-- What is expected --
Work through the data below line by line and say how many lines hold "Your"; give only the number.

Dataset entries
_ _ _ _

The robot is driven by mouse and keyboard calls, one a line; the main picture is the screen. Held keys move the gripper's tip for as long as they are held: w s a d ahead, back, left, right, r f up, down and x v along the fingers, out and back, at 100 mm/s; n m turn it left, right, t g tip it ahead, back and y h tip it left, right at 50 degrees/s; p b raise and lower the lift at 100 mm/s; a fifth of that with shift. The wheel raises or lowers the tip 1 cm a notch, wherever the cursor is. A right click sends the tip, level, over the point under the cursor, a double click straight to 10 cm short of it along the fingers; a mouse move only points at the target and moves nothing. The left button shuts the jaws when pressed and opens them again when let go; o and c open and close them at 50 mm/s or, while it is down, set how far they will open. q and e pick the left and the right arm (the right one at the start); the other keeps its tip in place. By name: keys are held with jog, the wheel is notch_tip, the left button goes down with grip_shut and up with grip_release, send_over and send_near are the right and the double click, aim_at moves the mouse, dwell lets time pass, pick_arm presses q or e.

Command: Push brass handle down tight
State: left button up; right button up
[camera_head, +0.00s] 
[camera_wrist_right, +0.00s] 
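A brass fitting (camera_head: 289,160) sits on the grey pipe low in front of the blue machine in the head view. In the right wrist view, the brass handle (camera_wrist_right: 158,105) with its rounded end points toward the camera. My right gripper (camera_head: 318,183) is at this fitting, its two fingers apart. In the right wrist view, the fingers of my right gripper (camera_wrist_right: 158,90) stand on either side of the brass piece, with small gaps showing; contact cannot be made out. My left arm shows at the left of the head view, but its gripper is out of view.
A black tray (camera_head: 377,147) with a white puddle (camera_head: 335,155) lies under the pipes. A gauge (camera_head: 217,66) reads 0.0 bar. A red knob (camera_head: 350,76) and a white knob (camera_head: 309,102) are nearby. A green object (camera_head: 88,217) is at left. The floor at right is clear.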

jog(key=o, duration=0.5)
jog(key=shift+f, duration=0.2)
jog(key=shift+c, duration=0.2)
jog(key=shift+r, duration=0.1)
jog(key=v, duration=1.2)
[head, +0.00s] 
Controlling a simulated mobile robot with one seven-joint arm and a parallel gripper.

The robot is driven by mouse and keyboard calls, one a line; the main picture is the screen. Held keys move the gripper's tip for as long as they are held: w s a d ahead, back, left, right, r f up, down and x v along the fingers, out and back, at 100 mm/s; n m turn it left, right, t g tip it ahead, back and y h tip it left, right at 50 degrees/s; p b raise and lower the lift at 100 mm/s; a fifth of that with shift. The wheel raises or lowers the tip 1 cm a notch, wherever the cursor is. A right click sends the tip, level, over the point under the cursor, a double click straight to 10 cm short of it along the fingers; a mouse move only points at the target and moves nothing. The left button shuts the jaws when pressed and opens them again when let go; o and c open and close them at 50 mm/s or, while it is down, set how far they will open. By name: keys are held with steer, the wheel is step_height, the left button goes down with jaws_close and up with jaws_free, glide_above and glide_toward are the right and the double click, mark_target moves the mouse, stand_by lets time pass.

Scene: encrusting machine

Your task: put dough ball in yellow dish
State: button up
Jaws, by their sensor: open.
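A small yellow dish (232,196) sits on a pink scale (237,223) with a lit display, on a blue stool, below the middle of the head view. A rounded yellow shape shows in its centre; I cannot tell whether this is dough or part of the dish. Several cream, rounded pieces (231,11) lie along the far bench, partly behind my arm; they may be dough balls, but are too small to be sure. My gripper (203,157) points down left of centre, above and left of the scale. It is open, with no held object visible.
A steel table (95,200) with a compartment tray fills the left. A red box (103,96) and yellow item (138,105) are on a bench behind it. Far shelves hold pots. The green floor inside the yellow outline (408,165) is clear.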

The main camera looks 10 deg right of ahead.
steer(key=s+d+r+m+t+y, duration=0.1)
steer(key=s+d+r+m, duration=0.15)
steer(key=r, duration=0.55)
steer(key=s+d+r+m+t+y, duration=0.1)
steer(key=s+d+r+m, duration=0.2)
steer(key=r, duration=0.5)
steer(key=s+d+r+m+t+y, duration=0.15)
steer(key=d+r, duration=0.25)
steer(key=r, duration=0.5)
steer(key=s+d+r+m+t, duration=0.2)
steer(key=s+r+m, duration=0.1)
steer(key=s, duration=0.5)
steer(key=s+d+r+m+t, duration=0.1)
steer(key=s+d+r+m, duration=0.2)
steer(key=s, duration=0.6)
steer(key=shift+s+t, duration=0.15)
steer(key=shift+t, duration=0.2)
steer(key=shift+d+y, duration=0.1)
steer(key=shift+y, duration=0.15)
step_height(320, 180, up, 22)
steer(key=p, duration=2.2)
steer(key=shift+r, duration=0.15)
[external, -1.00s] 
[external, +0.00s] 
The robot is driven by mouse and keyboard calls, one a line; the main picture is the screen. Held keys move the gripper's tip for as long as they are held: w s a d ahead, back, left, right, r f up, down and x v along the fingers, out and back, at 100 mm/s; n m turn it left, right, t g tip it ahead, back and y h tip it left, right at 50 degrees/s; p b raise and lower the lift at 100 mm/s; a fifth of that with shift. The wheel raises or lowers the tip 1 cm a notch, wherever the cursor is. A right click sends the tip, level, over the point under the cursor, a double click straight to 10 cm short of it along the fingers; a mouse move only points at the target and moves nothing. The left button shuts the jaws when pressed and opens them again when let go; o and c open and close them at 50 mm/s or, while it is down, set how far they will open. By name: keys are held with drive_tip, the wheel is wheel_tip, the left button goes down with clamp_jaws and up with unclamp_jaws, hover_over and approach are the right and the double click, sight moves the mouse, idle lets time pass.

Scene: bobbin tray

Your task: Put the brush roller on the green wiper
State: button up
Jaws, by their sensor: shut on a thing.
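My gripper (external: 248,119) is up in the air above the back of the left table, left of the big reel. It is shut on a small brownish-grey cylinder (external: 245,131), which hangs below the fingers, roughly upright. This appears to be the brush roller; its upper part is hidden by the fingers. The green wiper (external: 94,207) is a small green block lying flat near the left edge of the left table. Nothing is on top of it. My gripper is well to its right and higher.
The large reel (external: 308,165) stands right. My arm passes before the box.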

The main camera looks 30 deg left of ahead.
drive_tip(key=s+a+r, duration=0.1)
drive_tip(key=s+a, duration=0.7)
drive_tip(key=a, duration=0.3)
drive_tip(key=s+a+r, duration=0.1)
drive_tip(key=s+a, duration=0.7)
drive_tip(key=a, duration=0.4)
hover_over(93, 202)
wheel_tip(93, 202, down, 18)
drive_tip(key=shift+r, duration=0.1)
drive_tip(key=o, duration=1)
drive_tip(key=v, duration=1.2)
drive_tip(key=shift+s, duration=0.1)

_ _ _ _

-- Expected answer --
2